[Written task]: Give an exact transcription of every line, dropping the images.

BEGIN Given entries

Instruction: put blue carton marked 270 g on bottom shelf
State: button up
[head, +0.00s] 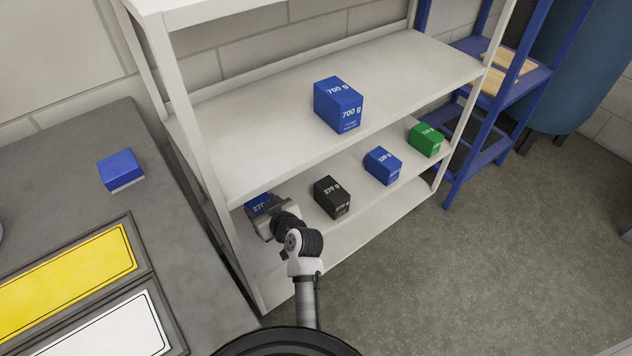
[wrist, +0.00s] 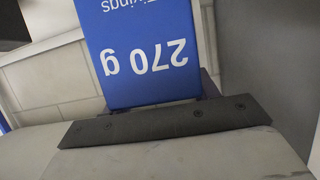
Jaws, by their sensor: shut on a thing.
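The blue carton marked 270 g (head: 257,203) is at the left end of the white rack's bottom shelf (head: 370,213), partly hidden by my gripper. My gripper (head: 266,215) is shut on it, reaching in from the front, behind the left front post. In the wrist view the carton (wrist: 150,60) shows its "270 g" face upside down, close against the dark gripper edge (wrist: 165,123). I cannot tell whether the carton's underside touches the shelf.
On the same shelf, to the right, stand a black 270 g carton (head: 332,197), a blue carton (head: 383,166) and a green carton (head: 425,140). A blue 700 g carton (head: 338,105) stands on the shelf above. A grey bench (head: 75,190) with another blue carton (head: 121,170) is left.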

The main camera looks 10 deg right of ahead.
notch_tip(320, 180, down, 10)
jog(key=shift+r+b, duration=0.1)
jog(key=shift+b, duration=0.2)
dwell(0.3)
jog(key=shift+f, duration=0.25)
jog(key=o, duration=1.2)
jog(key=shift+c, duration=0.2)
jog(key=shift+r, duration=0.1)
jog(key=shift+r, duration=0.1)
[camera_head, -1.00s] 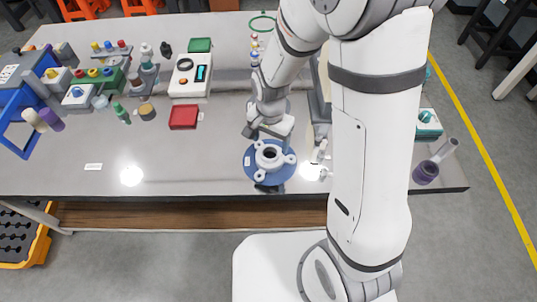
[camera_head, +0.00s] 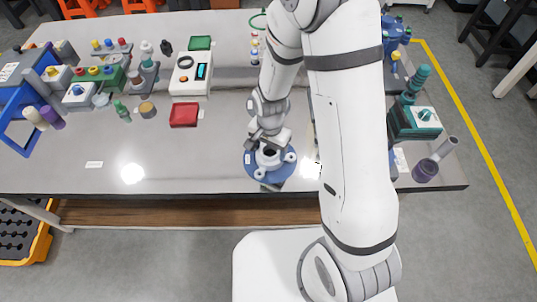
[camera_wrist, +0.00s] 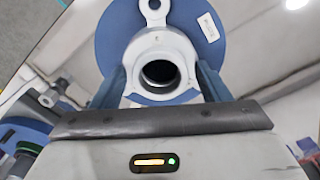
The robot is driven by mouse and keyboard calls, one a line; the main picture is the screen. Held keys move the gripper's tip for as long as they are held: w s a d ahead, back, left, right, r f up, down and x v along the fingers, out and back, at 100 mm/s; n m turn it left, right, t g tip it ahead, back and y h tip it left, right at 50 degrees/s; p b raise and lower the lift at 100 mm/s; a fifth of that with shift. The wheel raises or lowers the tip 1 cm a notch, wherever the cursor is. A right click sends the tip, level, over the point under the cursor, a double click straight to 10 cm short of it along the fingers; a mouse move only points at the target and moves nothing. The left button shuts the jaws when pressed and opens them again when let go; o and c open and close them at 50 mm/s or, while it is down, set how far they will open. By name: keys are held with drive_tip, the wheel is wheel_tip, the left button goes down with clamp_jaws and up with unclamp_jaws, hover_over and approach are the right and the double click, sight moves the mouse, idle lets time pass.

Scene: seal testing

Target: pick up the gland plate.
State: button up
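The gland plate looks like a light grey ring with rounded ears (camera_head: 290,157) and a raised round hub. It sits on a round blue disc (camera_head: 251,172) near the table's front edge. My gripper (camera_head: 268,146) is directly over it and hides part of it in the head view. In the wrist view, my gripper (camera_wrist: 160,72) is open, with one blue-grey finger on each side of the hub (camera_wrist: 150,44) and its dark bore. I cannot tell whether the fingers touch the hub. The blue disc (camera_wrist: 112,40) with a white label lies beneath.
A red tray (camera_head: 184,115) and a white device with a screen (camera_head: 191,75) stand to the left. My arm hides the table's middle right. The front left tabletop is mostly clear.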

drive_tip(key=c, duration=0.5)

END Given entries

[Answer to this exercise]:
Instruction: put blue carton marked 270 g on bottom shelf
State: button up
[head, +0.00s] 
[wrist, +0.00s] 
Jaws, by their sensor: shut on a thing.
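The blue carton marked 270 g (head: 257,203) is at the left end of the white rack's bottom shelf (head: 370,213), partly hidden by my gripper. My gripper (head: 266,215) is shut on it, reaching in from the front, behind the left front post. In the wrist view the carton (wrist: 150,60) shows its "270 g" face upside down, close against the dark gripper edge (wrist: 165,123). I cannot tell whether the carton's underside touches the shelf.
On the same shelf, to the right, stand a black 270 g carton (head: 332,197), a blue carton (head: 383,166) and a green carton (head: 425,140). A blue 700 g carton (head: 338,105) stands on the shelf above. A grey bench (head: 75,190) with another blue carton (head: 121,170) is left.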

The main camera looks 10 deg right of ahead.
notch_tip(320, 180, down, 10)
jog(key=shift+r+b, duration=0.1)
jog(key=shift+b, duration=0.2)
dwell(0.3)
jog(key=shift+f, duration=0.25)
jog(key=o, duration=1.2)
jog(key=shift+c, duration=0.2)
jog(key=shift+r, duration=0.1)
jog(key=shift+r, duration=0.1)
[camera_head, -1.00s] 
[camera_head, +0.00s] 
[camera_wrist, +0.00s] 
The robot is driven by mouse and keyboard calls, one a line; the main picture is the screen. Held keys move the gripper's tip for as long as they are held: w s a d ahead, back, left, right, r f up, down and x v along the fingers, out and back, at 100 mm/s; n m turn it left, right, t g tip it ahead, back and y h tip it left, right at 50 degrees/s; p b raise and lower the lift at 100 mm/s; a fifth of that with shift. The wheel raises or lowers the tip 1 cm a notch, wherever the cursor is. A right click sends the tip, level, over the point under the cursor, a double click straight to 10 cm short of it along the fingers; a mouse move only points at the target and moves nothing. The left button shuts the jaws when pressed and opens them again when let go; o and c open and close them at 50 mm/s or, while it is down, set how far they will open. By name: keys are held with drive_tip, the wheel is wheel_tip, the left button goes down with clamp_jaws and up with unclamp_jaws, hover_over and approach are the right and the double click, sight moves the mouse, idle lets time pass.

Scene: seal testing

Target: pick up the gland plate.
State: button up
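The gland plate looks like a light grey ring with rounded ears (camera_head: 290,157) and a raised round hub. It sits on a round blue disc (camera_head: 251,172) near the table's front edge. My gripper (camera_head: 268,146) is directly over it and hides part of it in the head view. In the wrist view, my gripper (camera_wrist: 160,72) is open, with one blue-grey finger on each side of the hub (camera_wrist: 150,44) and its dark bore. I cannot tell whether the fingers touch the hub. The blue disc (camera_wrist: 112,40) with a white label lies beneath.
A red tray (camera_head: 184,115) and a white device with a screen (camera_head: 191,75) stand to the left. My arm hides the table's middle right. The front left tabletop is mostly clear.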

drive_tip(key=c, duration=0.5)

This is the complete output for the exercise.